Bandingkan dengan kalimat tanya yang berikut:

(1a) Apakah engkau sudah lulus?
(2a) Siapa yang tidak ikut ujian?
(3a) Bagaimana kalau engkau bekerja saja?
(4a) Mengapa dia tidak mau bekerja?
(5a) Kapan engkau akan menulis surat permohonan kerja?

Di dalam konsep pengertian lama tanda baca berhubungan dengan bagaimana melisankan bahasa tulis, sedangkan dalam ejaan sekarang tanda baca berhubungan dengan bagaimana memahami tulisan (bagi pembaca) atau bagaimana memperjelas isi pikiran (bagi penulis) dalam ragam bahasa tulis. Jadi, bagi pembaca, tanda baca berfungsi untuk membantu pembaca dalam memahami jalan pemikiran penulis; sedangkan bagi penulis, tanda baca berfungsi untuk membantu menjelaskan jalan bagi penulis supaya tulisannya (karangannya) dapat dipahami dengan mudah oleh pembaca. Misalnya, singkatan yang dipisahkan dengan tanda koma dari nama orang adalah singkatan gelar akademik, seperti Mustara S.H. Jika tidak dipakai tanda koma (Mustara S.H.) singkatan itu diartikan sebagai singkatan nama orang, misalnya, Mustara Hadi. Atau, bagian yang diapit tanda koma adalah keterangan tambahan. Misalnya, 'unsur yang pernah menjuarai All England delapan kali' dan 'mantan Menteri Negara Kependudukan dan Lingkungan Hidup' dalam contoh berikut adalah keterangan tambahan (6) dan keterangan aposisi (7).
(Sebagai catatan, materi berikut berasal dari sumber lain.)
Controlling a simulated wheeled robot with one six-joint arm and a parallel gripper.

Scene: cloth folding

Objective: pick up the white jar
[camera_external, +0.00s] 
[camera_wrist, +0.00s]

(6) Rudi Hartono, yang pernah menjuarai All England delapan kali, menjadi pelatih PBSI.
(7) Prof. Dr. Emil Salim, mantan Menteri Negara Kependudukan dan Lingkungan Hidup mengatakan bahwa kita harus menjaga kelestarian alam.

Berikut dikemukakan beberapa kesalahan bahasa yang disebabkan oleh kesalahan penggunaan tanda baca, khususnya tanda koma.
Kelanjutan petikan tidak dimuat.